▶

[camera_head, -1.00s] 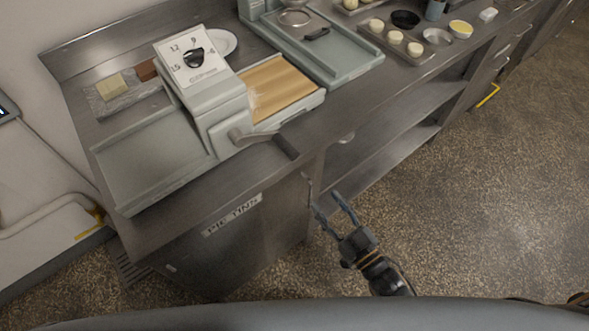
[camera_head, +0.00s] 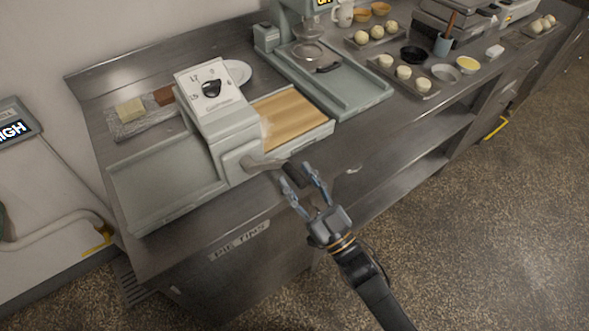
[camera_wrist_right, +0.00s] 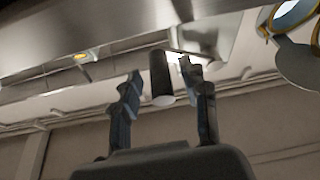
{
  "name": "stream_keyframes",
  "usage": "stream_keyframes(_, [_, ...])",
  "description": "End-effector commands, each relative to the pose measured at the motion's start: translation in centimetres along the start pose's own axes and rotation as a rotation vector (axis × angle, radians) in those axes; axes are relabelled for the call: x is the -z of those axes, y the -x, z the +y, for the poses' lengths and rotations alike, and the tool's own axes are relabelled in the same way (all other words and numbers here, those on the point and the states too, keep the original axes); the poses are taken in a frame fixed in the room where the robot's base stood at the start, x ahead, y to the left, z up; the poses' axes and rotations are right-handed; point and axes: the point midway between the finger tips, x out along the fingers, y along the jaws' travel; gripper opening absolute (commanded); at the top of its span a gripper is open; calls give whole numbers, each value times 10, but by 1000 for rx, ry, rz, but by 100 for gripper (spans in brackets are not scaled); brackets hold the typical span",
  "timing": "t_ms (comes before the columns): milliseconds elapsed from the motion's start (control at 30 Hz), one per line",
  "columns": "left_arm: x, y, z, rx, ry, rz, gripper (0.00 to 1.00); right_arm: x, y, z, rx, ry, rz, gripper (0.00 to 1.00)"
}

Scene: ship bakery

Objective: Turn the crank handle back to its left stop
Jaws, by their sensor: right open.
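The dough sheeter (camera_head: 225,135) stands on the steel counter with a dial on its top. Its crank arm (camera_head: 262,163) comes out of the front side and points right. The dark crank grip (camera_head: 294,173) is at the arm's end. My right gripper (camera_head: 306,176) is open, with its fingertips on either side of the dark grip. In the right wrist view the dark cylindrical grip (camera_wrist_right: 161,76) lies between the two open fingers (camera_wrist_right: 161,82), with a visible gap to the left finger. Contact with the right finger cannot be told. My left gripper is not in view.
The left bed (camera_head: 165,180) is empty. Behind are a white plate (camera_head: 237,72) and a second machine (camera_head: 335,80). Trays of dough balls (camera_head: 405,80) sit right. The counter's front edge is close under the gripper.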

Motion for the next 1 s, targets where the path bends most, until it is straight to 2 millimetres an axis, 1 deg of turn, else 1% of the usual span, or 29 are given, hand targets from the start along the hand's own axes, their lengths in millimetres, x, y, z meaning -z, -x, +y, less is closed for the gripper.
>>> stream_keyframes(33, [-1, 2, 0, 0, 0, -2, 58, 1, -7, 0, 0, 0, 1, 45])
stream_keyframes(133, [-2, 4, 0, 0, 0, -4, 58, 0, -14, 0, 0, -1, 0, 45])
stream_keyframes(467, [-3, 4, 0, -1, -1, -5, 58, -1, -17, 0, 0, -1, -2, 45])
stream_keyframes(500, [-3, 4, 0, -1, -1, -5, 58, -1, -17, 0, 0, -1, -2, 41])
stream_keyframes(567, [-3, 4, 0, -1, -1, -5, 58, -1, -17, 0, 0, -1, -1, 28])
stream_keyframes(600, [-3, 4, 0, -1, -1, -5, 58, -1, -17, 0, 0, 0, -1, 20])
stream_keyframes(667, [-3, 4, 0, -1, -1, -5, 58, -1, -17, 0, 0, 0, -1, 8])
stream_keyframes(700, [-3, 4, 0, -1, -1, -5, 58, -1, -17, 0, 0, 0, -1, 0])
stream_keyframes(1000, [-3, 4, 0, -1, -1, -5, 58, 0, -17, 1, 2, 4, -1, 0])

◀

■ Set exercise
Copy the whole listing above word for word but do not carry over the pictures.

■ The result
[camera_head, -1.00s] 
[camera_head, +0.00s] 
[camera_wrist_right, +0.00s] 
{
  "name": "stream_keyframes",
  "usage": "stream_keyframes(_, [_, ...])",
  "description": "End-effector commands, each relative to the pose measured at the motion's start: translation in centimetres along the start pose's own axes and rotation as a rotation vector (axis × angle, radians) in those axes; axes are relabelled for the call: x is the -z of those axes, y the -x, z the +y, for the poses' lengths and rotations alike, and the tool's own axes are relabelled in the same way (all other words and numbers here, those on the point and the states too, keep the original axes); the poses are taken in a frame fixed in the room where the robot's base stood at the start, x ahead, y to the left, z up; the poses' axes and rotations are right-handed; point and axes: the point midway between the finger tips, x out along the fingers, y along the jaws' travel; gripper opening absolute (commanded); at the top of its span a gripper is open; calls give whole numbers, each value times 10, but by 1000 for rx, ry, rz, but by 100 for gripper (spans in brackets are not scaled); brackets hold the typical span",
  "timing": "t_ms (comes before the columns): milliseconds elapsed from the motion's start (control at 30 Hz), one per line",
  "columns": "left_arm: x, y, z, rx, ry, rz, gripper (0.00 to 1.00); right_arm: x, y, z, rx, ry, rz, gripper (0.00 to 1.00)"
}

Scene: ship bakery

Objective: Turn the crank handle back to its left stop
Jaws, by their sensor: right open.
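The dough sheeter (camera_head: 225,135) stands on the steel counter with a dial on its top. Its crank arm (camera_head: 262,163) comes out of the front side and points right. The dark crank grip (camera_head: 294,173) is at the arm's end. My right gripper (camera_head: 306,176) is open, with its fingertips on either side of the dark grip. In the right wrist view the dark cylindrical grip (camera_wrist_right: 161,76) lies between the two open fingers (camera_wrist_right: 161,82), with a visible gap to the left finger. Contact with the right finger cannot be told. My left gripper is not in view.
The left bed (camera_head: 165,180) is empty. Behind are a white plate (camera_head: 237,72) and a second machine (camera_head: 335,80). Trays of dough balls (camera_head: 405,80) sit right. The counter's front edge is close under the gripper.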

Motion for the next 1 s, targets where the path bends most, until it is straight to 2 millimetres an axis, 1 deg of turn, else 1% of the usual span, or 29 are given, hand targets from the start along the hand's own axes, their lengths in millimetres, x, y, z meaning -z, -x, +y, less is closed for the gripper.
>>> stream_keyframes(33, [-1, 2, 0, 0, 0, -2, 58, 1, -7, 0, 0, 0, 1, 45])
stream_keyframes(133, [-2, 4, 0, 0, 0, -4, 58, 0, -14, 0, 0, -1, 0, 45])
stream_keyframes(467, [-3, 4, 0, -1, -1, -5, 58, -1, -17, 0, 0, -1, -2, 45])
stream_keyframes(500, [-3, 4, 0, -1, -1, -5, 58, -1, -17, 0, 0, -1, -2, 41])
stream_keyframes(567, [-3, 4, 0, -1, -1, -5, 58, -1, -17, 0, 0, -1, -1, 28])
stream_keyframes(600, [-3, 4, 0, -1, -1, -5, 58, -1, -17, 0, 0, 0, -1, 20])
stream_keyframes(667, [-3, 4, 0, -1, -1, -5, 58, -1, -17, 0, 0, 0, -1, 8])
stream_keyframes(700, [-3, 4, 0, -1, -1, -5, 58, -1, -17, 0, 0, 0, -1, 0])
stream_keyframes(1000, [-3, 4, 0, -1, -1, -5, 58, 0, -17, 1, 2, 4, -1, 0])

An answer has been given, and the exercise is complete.